Without knowing the cable size you have in mind it is hard to be sure, but normally by the time inductance is biting hard at  50Hz, other factors like heat and mechanical impossibility of installation have forced us towards trefoil or quadrfoils of smaller conductors anyway.

I suspect in practice either approximation would do, and when one does not work, neither will the other.

Mike.

I think what you are really asking is 'is it safe to estimate the AC voltage drop  from the result of a DC test plus one or other small angle approximation that avoids using pythagoras or complex numbers in it completely rigorous form ?' although you have not written it that way of course.

The answer has to be related to how far out  is the answer due to this effect  relative to all the other uncertainties. Clearly for cables sufficiently small cf the 50Hz skin depth, we can ignore the phase angle stuff due to cable inductance, and even when we do not it is a voltage drop without loss - we get the energy back later in the cycle.

For 50Hz the skin depth in copper is about 1cm, so the gently decaying current density with depth into the conductor is such that by 1cm it has fallen to 1/e of the surface value.  A core of 10mm dia is a touch over 75mm2, and by  then the idea of negligible phase angle is starting to fail.

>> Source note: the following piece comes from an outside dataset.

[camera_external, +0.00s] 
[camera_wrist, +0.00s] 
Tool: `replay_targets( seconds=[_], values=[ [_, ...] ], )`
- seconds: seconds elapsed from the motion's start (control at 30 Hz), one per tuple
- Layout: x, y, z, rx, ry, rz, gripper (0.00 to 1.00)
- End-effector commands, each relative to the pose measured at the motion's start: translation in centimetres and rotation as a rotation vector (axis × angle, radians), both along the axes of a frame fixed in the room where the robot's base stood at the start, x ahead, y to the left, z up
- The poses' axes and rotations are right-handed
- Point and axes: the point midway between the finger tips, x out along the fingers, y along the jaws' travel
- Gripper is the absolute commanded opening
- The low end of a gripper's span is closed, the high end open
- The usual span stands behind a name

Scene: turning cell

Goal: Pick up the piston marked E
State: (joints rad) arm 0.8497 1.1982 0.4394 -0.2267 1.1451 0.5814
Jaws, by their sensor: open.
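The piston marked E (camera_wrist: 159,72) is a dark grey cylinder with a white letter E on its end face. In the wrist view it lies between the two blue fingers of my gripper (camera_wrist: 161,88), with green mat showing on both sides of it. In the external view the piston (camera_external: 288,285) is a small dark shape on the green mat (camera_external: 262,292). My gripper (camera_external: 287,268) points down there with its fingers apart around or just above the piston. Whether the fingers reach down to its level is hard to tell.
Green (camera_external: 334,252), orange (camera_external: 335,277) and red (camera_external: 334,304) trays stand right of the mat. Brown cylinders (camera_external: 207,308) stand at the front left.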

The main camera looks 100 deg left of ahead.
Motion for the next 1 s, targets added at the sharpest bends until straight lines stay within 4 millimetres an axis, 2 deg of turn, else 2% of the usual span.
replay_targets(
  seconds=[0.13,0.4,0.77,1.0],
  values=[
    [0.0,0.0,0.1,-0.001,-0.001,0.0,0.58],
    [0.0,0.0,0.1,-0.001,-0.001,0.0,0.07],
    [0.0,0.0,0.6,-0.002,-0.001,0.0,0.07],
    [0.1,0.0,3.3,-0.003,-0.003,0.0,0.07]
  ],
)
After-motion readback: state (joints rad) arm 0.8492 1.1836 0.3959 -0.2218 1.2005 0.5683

OF course at 400Hz, as used in aircraft, or some higher frequency VFDs one cannot escape the full calculation on small wires as a higher frequencies for a  given inductance the impedance is proportionally higher.

What is a small angle - well let us assume sin x~ x is our approximation here (in rads of course) 1 cycle is 2pi rads, so 1 rad is ~ 57 degrees so we may expect sin of 1 degree to be 1/57 or more easily for mental maths about 1/60 - say 0.0166666 recurring or 0.0167 to 3SF Now my sine tables say sin 1 is 0.01745

Is the sine of ten degrees ten times this, and if it isn't, how far off are we. sin 10 is 0.1736 so down by about 1%

by 20 degrees sin 20= 0.342 we are off by about 4%

for a 10% error, you need to be out to about 40 degrees..

So you can indeed pretend that sin X=X, and for that matter that cos X = 1 - X²  and it works pretty will within +/- 30 to 40 degrees of zero.

So now we know the limits of the approximation we need to decide what given percentage error changes us from success to failure and then we can set some limits.

Without knowing the cable size you have in mind it is hard to be sure, but normally by the time inductance is biting hard at  50Hz, other factors like heat and mechanical impossibility of installation have forced us towards trefoil or quadrfoils of smaller conductors anyway.

I suspect in practice either approximation would do, and when one does not work, neither will the other.

Mike.

Thank you Mike, sterling stuff but a bit too late in the evening to digest. I am playing with a 2-core 240mm2 copper cable as 4D2A / B full current of 476A, 100m. I have been advised that I can ignore the (mv/A/m)r and use ONLY (mv/A/m)x.

Any way, for the normal UK method above I get 11.5v, for the Irish method 11.75v, for the less stringent method, oddly 9.14 and for using sin theta only, 4.3. 

I put my own Excel sheet together but it also checks long hand. Maybe someone with a cable calc programme would run it for a check.

Ah well, at 240mm2 you are well into the territory where the resistance is so low the self inductance cannot be ignored.

Neither can the mutual inductance, or in this case partial cancellation of the magnetic effects by the adjacent core. DC tests will give a silly answer at 50 Hz

Table suggest

millohms per meter

for 240mm there are 3 useful figures
0.180 resistance result on DC

note the slightly different resistance at AC -

0.190 real part AC
(as current is reduced nearer center of conductors so more has to flow in the reduced area at the edges - so skin depth increases resistive loss.)

0.150 imaginary part  AC (this is the energy put into and recovered in generating, destroying and then reversing the magnetic field in the space around the cable and is quarter of a cycle behind the resistive contribution)

0.24 total effect - now that should equal to the vector sum of the above. Lets check that.

     sqrt (0.19² + 0.15²) (full Pythag no approximations at 1AM here..) that is sqrt (0.0361 +0 .0225) = 0.242 milliohms per metre length

So table 3rd col is correct and not really needed.

Now you have 100m and 476A so  24.2 milliohms equivalent over the full length

and then at that current I*Z  = 11,5 V drop.

So either of your approximations is OK to within a few %, as expected.

regards Mike

PS beware of my posts made late at night - there may be beer related errors !!

PPS edited in the morning after to correct punctuation and a late night typo

I would take your capability, even with the beer handicap! Thank you as always for your full and measured response. The forum can count itself lucky to have you!

I forgot to mention in my post that the load current is at a power factor of 0.8 which is almost the same as the power factor of the cable. That is not always the case, so I assume that is why the sin part of the formula is included. 
I therefore assume that multiplying the voltage drop calculated using (mv/A/m)z by the load power factor of 0.8 would be incorrect.

Your point about skin effect is really interesting, I hadn’t noticed that in the tables. It appears to start having an impact around 95mm2.